My fear is this would create collateral damage, block legitimate scrappers and visitors, hassle people with an increasing number of captcha.
yeah i think that there’s a good chance for vpn users to be harassed by anti ai measures
I don’t believe they have that capability
Oh yes, they have and more, they are one of the most powerfull security and AI company with a ton of services. Perfectly capable to remove the plug of any service and web. Sadly with similar privacy concerns as Google.
Okay great. Go ahead and explain to me how they plan to fight an army of bots doing everything they can to be invisible?
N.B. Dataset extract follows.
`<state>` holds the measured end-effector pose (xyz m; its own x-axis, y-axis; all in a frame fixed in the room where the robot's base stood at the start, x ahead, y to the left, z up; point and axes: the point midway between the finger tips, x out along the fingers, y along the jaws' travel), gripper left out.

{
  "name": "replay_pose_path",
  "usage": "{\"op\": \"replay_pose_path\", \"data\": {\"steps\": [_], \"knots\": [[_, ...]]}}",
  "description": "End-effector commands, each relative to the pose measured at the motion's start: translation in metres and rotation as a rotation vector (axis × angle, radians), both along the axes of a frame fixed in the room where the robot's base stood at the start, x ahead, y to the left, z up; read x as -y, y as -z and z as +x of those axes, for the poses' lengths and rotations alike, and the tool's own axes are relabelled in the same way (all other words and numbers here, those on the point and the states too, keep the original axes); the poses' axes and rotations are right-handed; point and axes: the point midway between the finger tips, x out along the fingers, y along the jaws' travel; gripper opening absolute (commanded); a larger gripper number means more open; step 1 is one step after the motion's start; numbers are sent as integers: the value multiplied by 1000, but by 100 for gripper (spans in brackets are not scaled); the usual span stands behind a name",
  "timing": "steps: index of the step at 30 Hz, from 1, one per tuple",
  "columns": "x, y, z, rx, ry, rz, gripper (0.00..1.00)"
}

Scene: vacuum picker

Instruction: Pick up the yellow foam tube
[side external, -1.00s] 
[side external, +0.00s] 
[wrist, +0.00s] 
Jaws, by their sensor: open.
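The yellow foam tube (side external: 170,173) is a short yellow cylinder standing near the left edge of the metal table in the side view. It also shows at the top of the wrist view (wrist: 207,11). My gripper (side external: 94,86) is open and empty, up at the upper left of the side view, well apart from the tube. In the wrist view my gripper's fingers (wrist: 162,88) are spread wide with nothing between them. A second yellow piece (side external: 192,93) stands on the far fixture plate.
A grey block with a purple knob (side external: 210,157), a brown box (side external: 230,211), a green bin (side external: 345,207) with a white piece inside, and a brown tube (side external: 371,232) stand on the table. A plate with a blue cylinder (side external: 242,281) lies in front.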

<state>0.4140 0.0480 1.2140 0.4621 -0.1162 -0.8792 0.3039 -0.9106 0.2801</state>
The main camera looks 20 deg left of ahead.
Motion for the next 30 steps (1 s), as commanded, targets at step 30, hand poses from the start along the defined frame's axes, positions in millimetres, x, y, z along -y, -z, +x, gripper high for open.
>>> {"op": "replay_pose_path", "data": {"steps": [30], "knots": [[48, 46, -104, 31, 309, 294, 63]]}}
How about you just read up on Cloudflare Turnstile instead of acting like you know anything? Here are some notable methods:
- Residential IP requirements
- TLS Fingerprinting
- Canvas Fingerprinting
It’s still possible to get around these but it’s not easy. You either must have as good network engineers on staff as Cloudflare or pay some third party service to unlock it for you. All Cloudflare needs to do is keep their prices lower than the third party services.
-
they can already block VPN traffic (unless you use their VPN)
-
their whole business model is based on them being a man in the middle that decrypts ssl and analyses the packets plainly
-
about a third of the worldwide websites are using cloudflare so they have a pretry good birds eye view on behaviour of any machine, datacenter or ip range that will be visiting a lot of websites, which in turn will trivially whether it is normal user behaviour or a crawler.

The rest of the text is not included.